Le miséreux, dans l'Angleterre d'Élisabeth Ire comme dans celle de Victoria trois siècles plus tard, n'est pas seulement une victime qui mérite la charité de cœurs chrétiens ; c'est aussi un marginal dangereux pour l'ordre social.

Organiser par un code de lois une série de mesures protectrices de la société plus que de l'individu secouru est devenu une mission permanente de l'État et a valu à l'Angleterre, par ses « lois des pauvres » successives, de figurer à un rang de précurseur.

Estimés à l'ère pré-industrielle à la moitié de la population, leur proportion fixée à quelque 25 à 30 p. 100 de la population urbaine par les sociologues de la fin de l'époque victorienne, les pauvres constituent une masse inquiétante : les mettre au travail a longtemps paru plus raisonnable que de leur verser des secours à domicile, de même que faire la distinction entre les véritables indigents et les victimes de « vices », paresse, alcoolisme, imprévoyance. Pendant longtemps aussi, il a semblé impossible d'affronter le coût d'une assistance publique sans la levée d'une taxe spéciale, et injuste de faire peser le poids d'une telle taxe sur tous les citoyens sans tenir compte de leur habitat : d'où le choix d'un cadre local, paroissial ou plus large.
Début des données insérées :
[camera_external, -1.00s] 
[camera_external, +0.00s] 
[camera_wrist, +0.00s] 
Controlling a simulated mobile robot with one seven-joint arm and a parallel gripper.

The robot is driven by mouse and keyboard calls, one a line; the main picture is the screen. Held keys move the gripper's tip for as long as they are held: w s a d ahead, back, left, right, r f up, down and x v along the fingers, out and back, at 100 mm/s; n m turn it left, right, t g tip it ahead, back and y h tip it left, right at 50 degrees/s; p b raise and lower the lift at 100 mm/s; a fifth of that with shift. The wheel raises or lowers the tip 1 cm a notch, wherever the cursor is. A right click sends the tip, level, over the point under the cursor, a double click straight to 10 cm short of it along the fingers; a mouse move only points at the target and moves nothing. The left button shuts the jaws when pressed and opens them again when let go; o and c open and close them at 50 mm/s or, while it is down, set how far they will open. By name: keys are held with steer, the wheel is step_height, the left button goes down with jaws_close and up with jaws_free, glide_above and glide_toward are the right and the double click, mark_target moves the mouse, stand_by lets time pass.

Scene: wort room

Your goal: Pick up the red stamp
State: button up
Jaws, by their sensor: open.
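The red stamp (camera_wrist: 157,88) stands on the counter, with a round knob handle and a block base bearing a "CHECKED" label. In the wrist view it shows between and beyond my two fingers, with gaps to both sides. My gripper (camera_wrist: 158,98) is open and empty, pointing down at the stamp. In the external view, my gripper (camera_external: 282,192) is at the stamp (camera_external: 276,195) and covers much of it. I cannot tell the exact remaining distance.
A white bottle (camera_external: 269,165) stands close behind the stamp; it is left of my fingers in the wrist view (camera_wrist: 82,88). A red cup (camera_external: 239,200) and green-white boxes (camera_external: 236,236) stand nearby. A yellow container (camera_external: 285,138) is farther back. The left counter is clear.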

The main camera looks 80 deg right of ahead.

Les lois des pauvres sont ainsi des mesures ordonnées par l'État central pour être mises en œuvre par des autorités locales, sous la surveillance éventuelle de responsables désignés par le pouvoir.
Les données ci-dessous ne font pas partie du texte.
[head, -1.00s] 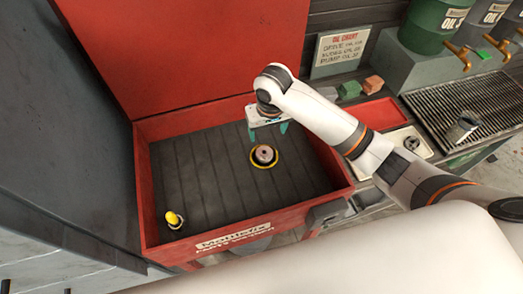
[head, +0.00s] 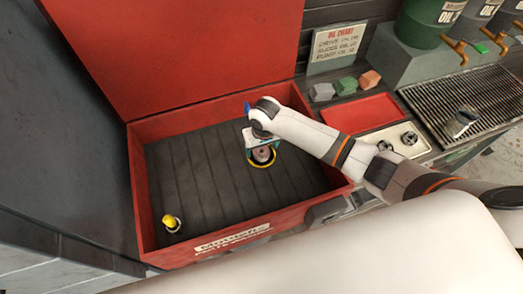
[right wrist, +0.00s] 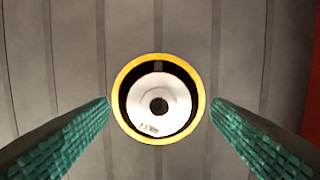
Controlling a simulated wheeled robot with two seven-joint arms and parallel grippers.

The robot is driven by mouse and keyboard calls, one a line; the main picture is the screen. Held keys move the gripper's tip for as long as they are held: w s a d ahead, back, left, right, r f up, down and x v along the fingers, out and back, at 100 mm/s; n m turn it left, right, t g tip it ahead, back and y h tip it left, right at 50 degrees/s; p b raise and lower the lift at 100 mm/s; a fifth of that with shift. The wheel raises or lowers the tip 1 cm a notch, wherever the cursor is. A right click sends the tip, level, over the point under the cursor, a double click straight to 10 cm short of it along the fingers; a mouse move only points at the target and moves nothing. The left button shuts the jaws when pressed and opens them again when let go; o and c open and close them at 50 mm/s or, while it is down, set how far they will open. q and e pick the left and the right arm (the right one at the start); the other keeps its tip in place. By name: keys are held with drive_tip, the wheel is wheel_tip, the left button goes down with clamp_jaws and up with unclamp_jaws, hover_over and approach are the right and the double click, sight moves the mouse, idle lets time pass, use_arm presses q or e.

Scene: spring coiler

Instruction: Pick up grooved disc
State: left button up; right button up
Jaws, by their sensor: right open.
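The grooved disc (right wrist: 158,104) is a pale round piece with a dark centre hole. It sits inside a yellow ring (right wrist: 117,93) on the ribbed floor of the red parts washer. In the head view the disc (head: 263,154) is partly hidden by my right gripper. My right gripper (right wrist: 159,108) is open, with its green fingers on either side of the ring and nothing between them in its grip. It hangs over the disc; the height gap is hard to judge. My left gripper is not in view.
The red parts washer (head: 305,204) has raised walls around its floor and an upright red lid (head: 180,50) behind. At the right are a red tray (head: 360,111), small blocks and a pale tray with metal parts.

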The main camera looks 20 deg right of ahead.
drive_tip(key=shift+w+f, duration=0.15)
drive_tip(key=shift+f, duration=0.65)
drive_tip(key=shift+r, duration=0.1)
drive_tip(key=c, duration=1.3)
Au départ, on a connu la législation élisabéthaine : après des mesures partielles en 1572 et en 1576, une loi générale en 1597, la grande loi des pauvres, est promulguée en 1601 ; elle demeure en vigueur jusqu'en 1834 et confie à des notables paroissiaux, sous la surveillance des juges de paix, l'assiette et la levée d'une taxe des pauvres et les formes de secours, en travail ou en nature, à attribuer ; en 1662, l'Act of Settlement renforce le cadre paroissial en restreignant les secours aux originaires de la paroisse... et en ordonnant le transfert vers leur paroisse d'origine des miséreux. Par la suite, dans un souci d'économies, on voit naître des hospices des pauvres ou Workhouses, le premier en 1697 à Bristol, souvent au prix de l'association de plusieurs paroisses. Les abus, et aussi un nouvel esprit philanthropique, poussent à plus de générosité dans les années 1790 et l'Angleterre connaît un temps le Speenhamland System, du nom d'une localité du Berkshire où les juges de paix, réunis là en 1795, avaient défini une sorte de minimum vital garanti et un système de secours à domicile (out-door relief).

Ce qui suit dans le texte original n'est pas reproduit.